• [Input records]

— begin —

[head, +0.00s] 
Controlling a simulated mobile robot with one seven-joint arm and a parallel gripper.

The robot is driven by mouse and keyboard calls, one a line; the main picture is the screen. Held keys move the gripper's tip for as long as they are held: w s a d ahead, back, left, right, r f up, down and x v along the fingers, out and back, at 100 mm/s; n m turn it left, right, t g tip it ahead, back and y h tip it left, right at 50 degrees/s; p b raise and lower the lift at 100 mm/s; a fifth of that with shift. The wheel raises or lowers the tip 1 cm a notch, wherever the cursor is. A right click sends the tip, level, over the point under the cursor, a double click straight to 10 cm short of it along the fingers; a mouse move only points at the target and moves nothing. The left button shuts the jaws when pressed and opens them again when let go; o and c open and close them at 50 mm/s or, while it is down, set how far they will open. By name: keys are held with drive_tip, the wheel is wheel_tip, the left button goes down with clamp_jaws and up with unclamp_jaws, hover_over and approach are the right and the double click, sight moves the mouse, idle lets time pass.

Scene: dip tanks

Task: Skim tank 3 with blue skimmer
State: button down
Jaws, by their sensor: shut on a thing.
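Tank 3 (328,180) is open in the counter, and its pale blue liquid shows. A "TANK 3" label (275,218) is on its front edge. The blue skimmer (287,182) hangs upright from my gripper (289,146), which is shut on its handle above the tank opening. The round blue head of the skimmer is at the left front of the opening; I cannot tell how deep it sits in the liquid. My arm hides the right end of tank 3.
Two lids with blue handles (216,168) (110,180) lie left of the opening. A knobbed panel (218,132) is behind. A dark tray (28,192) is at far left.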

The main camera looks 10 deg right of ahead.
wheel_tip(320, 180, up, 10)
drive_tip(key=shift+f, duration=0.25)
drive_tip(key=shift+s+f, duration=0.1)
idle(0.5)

— end —
— begin —

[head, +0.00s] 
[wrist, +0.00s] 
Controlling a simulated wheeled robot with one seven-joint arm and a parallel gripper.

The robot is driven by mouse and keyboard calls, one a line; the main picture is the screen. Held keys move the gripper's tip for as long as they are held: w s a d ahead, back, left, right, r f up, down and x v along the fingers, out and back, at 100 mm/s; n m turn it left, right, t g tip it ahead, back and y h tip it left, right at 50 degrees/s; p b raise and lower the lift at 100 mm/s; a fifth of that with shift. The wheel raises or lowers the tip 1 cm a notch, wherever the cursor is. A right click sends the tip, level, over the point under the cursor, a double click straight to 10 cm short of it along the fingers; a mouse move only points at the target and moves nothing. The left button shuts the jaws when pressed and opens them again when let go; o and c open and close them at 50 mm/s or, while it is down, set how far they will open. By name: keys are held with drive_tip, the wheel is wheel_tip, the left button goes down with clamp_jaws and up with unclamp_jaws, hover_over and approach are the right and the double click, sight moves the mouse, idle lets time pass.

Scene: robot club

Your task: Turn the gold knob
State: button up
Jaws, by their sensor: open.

— end —

• [Goal] Determine how many lines of the records above contain the word "seven", and report only that number.

• [Solution to this task] 2